--- GIVEN REQUEST ---
Count every line of the listing where the string "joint" occurs, and reply with the count alone.

--- EXTRACTED INFORMATION ---
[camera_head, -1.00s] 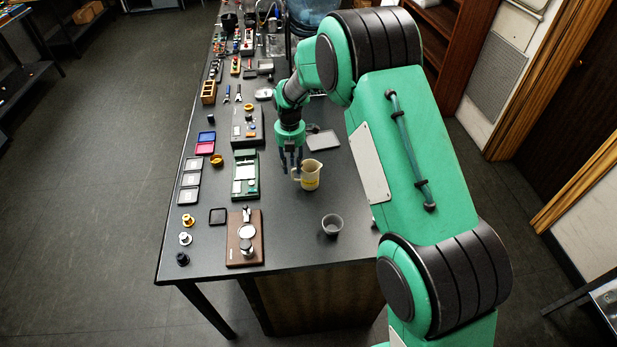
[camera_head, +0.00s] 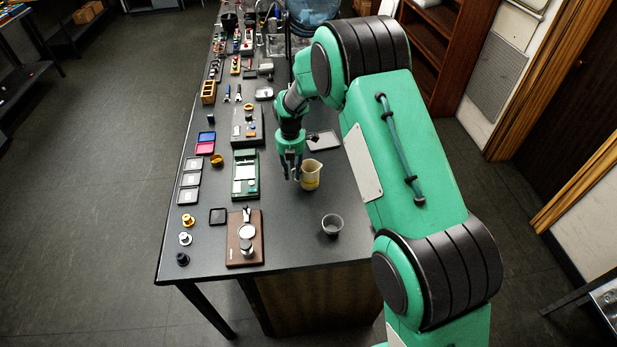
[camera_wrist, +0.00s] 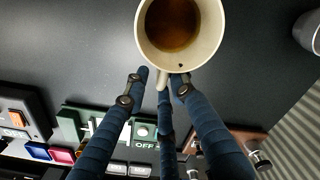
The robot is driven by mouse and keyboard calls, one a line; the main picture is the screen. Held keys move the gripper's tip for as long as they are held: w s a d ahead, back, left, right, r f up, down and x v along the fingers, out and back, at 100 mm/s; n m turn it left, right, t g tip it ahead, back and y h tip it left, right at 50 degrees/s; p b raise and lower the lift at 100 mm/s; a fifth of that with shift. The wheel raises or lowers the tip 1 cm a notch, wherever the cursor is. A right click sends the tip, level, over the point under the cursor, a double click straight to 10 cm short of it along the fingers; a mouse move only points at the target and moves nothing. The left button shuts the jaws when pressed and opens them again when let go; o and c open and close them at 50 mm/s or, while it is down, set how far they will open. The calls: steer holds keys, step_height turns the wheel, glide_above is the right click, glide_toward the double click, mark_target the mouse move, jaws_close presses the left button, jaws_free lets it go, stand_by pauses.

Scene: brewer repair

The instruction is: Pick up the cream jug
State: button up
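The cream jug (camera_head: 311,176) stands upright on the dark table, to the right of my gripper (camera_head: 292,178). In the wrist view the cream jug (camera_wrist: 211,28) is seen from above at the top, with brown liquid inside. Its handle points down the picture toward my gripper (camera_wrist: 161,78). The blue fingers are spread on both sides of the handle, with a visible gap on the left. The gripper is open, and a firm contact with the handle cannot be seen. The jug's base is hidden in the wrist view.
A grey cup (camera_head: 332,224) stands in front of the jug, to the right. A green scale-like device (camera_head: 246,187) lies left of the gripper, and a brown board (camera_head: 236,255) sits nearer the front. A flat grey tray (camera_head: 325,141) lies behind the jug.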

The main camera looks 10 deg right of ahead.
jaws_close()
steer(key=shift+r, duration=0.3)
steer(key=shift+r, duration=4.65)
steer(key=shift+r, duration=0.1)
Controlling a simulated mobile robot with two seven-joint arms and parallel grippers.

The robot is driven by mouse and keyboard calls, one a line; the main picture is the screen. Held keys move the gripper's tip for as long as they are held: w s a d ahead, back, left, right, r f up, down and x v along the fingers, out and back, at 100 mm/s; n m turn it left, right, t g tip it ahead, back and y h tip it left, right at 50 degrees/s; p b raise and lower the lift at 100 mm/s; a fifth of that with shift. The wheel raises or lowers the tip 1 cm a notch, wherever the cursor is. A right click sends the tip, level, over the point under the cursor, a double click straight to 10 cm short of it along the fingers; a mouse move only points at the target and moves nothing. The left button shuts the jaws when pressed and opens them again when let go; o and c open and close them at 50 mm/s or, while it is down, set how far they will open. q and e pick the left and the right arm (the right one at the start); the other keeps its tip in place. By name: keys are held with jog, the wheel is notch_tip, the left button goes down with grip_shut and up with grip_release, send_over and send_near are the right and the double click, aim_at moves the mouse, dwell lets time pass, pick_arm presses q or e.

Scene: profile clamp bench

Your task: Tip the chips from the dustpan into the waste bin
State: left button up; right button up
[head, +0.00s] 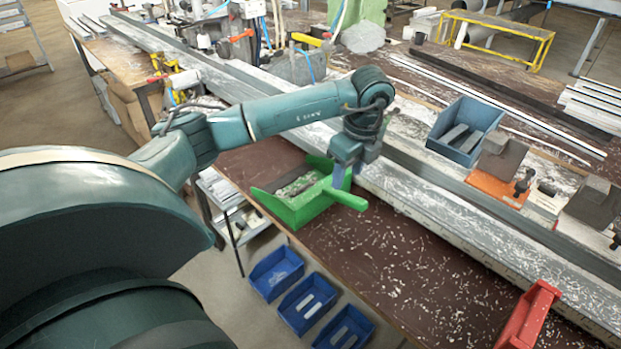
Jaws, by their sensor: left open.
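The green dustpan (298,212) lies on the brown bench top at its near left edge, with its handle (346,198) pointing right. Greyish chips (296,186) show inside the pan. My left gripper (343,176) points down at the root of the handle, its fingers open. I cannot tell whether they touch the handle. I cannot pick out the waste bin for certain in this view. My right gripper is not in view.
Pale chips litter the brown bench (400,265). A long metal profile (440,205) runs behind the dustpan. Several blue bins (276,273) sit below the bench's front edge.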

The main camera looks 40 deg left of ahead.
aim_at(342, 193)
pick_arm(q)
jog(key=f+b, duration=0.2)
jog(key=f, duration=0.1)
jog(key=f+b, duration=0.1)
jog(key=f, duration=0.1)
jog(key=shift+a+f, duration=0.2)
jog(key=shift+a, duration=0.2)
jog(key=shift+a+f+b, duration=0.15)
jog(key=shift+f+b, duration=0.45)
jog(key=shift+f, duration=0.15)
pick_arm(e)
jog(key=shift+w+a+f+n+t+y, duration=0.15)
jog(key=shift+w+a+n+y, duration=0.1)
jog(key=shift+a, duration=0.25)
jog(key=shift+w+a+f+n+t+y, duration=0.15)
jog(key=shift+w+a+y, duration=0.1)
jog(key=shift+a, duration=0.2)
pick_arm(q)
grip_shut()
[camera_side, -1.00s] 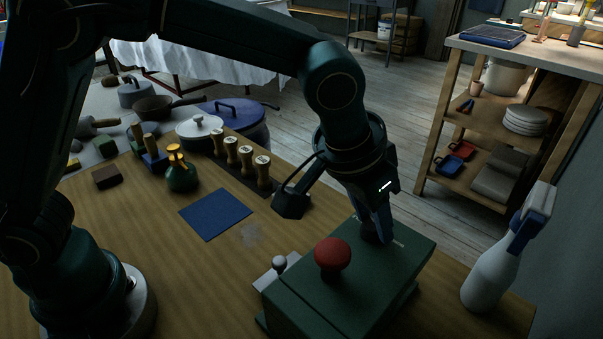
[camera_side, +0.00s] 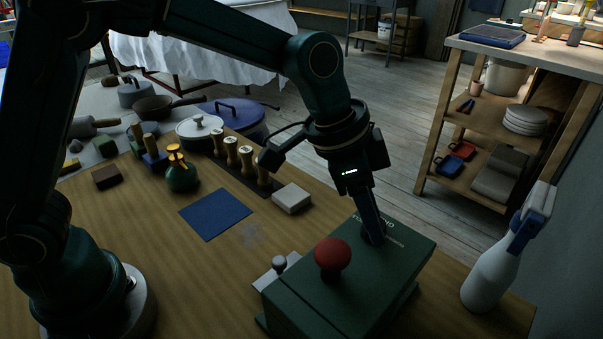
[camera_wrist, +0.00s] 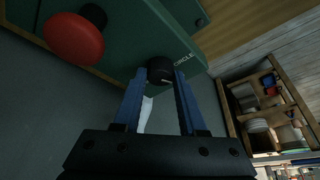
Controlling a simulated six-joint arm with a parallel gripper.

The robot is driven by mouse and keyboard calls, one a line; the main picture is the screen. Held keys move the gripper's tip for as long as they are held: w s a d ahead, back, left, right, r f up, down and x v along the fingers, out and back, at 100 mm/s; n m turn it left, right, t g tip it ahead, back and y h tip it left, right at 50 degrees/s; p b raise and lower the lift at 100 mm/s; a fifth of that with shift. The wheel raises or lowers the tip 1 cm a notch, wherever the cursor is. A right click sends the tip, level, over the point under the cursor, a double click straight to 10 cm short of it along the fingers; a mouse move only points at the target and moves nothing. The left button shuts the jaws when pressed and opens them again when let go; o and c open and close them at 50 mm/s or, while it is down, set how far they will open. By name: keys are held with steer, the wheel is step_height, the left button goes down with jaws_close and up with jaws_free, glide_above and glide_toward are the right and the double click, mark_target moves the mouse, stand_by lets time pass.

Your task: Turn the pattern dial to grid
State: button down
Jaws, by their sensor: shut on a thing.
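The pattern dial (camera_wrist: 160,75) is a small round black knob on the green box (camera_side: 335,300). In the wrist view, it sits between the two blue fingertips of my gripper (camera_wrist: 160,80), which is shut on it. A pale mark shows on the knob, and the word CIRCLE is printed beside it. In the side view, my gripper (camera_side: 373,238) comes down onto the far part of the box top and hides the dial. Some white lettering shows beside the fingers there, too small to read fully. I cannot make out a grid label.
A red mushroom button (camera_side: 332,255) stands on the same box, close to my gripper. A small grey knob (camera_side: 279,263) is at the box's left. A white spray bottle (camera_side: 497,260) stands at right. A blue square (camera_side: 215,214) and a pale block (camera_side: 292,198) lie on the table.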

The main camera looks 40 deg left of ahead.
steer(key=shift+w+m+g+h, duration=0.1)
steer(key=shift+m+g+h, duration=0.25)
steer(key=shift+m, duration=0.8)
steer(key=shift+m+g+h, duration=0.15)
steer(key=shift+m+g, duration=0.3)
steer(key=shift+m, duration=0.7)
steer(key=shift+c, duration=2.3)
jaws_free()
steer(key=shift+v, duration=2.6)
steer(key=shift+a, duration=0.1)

--

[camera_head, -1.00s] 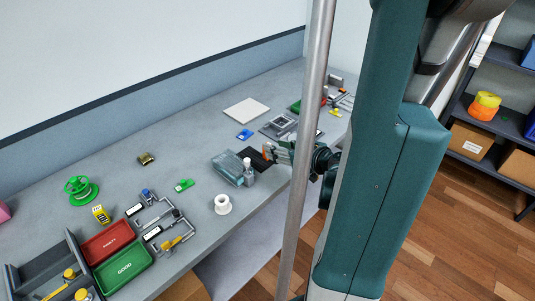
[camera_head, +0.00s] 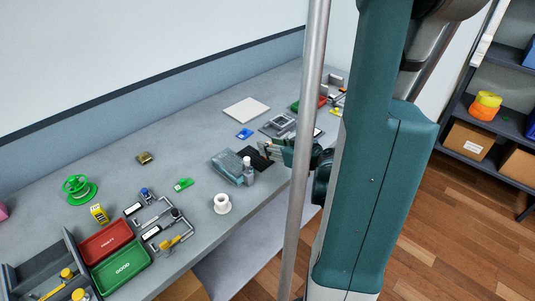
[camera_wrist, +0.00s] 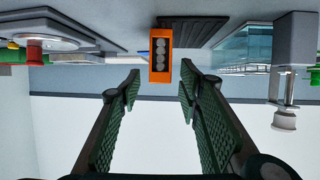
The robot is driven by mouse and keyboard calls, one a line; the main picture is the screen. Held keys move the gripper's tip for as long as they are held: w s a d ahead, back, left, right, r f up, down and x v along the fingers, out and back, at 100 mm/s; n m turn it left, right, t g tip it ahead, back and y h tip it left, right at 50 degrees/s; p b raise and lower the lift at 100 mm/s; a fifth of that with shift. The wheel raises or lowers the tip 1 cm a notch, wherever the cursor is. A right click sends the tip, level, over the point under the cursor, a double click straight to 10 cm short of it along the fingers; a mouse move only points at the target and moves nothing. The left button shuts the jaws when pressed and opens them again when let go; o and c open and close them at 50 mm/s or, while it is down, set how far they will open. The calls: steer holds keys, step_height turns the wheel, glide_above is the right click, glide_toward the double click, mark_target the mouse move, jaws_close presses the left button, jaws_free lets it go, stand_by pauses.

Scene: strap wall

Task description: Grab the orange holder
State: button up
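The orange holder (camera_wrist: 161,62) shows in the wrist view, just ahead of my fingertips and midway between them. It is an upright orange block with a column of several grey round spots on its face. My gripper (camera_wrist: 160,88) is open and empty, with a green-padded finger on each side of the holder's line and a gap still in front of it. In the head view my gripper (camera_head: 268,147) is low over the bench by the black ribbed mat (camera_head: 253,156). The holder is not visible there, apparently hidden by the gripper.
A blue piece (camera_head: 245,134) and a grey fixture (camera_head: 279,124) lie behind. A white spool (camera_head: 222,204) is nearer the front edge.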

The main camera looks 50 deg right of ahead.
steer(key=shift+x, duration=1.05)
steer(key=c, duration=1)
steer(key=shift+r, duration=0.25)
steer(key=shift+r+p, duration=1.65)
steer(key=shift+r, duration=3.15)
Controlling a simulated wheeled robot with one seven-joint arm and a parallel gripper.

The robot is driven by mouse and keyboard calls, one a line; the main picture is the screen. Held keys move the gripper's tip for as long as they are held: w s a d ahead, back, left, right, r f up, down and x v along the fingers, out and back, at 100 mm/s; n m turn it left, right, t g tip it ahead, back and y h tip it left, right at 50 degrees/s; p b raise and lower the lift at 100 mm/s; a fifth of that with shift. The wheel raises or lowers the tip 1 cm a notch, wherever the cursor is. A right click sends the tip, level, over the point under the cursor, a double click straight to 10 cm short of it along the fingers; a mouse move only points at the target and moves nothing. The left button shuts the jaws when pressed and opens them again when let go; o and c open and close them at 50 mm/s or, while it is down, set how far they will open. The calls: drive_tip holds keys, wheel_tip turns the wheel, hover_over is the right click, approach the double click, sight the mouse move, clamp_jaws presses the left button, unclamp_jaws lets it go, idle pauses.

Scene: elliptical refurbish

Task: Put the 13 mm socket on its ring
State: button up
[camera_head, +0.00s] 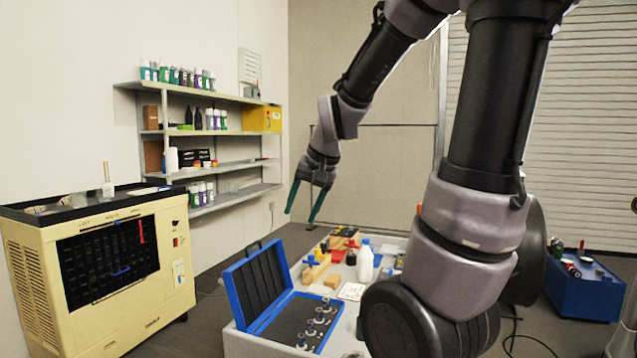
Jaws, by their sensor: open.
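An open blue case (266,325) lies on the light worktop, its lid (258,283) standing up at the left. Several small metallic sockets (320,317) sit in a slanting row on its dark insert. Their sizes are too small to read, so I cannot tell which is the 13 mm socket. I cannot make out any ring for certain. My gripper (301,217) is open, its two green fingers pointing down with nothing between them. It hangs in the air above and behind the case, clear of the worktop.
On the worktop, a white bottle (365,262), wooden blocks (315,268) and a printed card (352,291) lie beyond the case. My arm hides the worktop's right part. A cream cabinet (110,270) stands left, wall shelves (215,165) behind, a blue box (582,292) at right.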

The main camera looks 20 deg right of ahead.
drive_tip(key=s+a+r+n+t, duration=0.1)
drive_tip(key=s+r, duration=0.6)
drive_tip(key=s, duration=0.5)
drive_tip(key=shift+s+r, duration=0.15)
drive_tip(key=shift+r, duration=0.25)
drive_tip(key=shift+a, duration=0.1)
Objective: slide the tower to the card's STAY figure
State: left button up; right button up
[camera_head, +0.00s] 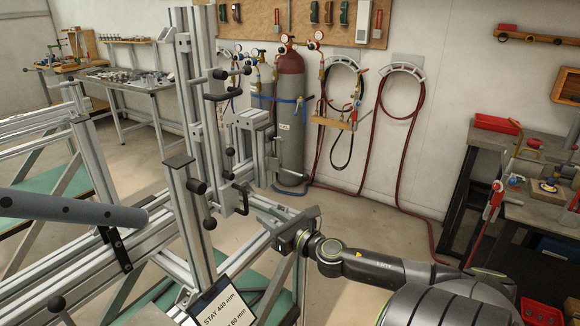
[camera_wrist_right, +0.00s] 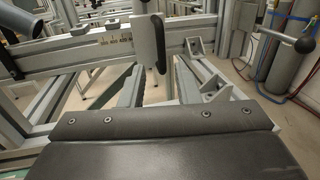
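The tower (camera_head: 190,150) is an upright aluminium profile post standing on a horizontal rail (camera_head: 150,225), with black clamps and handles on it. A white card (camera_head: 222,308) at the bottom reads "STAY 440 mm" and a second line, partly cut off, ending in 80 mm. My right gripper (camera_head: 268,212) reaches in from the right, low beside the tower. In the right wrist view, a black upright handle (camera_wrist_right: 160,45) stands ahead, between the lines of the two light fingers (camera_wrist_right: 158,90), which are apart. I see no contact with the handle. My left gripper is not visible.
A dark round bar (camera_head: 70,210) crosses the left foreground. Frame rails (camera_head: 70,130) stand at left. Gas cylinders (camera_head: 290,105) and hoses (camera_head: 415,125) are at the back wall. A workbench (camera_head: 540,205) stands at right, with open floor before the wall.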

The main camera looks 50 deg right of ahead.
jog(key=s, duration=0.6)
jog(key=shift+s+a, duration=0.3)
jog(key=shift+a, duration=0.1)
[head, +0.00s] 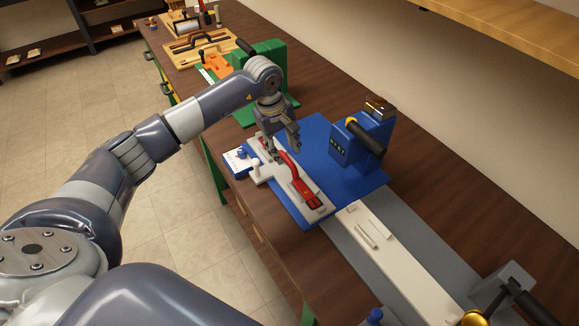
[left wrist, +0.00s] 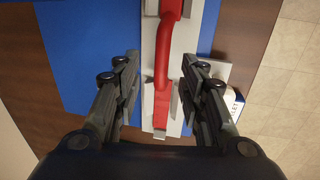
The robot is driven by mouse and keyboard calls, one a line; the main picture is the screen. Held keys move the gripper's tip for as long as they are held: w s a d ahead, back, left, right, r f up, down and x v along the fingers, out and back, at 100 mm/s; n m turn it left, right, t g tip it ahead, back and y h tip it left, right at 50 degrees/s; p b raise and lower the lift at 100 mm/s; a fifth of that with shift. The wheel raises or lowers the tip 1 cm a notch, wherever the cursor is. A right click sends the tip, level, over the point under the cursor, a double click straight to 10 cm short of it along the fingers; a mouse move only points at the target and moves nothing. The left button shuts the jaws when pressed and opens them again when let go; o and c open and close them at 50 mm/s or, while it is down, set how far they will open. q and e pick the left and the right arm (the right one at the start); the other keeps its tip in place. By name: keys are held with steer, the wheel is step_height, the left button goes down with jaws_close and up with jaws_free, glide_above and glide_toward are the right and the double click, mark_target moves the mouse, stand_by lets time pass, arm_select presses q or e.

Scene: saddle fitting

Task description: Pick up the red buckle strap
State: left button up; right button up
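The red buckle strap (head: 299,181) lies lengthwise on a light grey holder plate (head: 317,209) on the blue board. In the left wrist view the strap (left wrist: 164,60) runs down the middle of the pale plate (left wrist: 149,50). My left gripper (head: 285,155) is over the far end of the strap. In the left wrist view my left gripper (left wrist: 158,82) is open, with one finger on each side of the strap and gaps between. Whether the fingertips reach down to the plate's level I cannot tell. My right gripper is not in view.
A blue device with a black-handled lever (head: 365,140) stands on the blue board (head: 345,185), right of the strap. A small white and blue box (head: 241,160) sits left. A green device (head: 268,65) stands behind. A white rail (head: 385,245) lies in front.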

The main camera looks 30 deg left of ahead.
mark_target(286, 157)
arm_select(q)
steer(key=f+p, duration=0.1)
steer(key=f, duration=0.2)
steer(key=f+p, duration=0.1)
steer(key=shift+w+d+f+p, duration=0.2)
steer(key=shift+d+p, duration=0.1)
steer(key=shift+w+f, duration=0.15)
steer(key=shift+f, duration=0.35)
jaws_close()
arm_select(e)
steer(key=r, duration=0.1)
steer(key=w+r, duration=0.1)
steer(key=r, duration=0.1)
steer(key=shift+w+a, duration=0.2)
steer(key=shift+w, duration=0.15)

* * *

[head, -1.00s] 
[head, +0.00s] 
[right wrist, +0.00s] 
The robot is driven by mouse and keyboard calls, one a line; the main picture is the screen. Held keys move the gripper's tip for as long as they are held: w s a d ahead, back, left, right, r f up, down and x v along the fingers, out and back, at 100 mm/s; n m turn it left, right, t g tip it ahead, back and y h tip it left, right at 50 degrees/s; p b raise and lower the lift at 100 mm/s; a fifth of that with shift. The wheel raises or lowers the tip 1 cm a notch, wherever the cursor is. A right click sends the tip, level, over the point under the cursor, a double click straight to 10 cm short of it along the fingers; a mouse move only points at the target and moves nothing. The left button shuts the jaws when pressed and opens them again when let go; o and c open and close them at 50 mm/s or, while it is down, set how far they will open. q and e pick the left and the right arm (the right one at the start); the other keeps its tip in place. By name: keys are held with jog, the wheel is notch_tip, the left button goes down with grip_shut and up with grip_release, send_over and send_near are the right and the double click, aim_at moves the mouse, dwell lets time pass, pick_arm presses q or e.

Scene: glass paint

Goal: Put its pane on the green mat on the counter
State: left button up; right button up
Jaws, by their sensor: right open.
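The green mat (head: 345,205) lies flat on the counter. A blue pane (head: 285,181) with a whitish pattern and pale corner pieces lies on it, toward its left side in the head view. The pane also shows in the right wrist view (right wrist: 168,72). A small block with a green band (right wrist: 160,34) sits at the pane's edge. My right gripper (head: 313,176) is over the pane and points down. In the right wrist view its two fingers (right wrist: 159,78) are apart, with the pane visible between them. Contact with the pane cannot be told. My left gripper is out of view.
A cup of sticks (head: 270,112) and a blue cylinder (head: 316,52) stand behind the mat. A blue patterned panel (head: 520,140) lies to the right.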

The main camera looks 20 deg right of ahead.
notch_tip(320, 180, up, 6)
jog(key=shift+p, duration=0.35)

--- EXERCISE ANSWER ---
3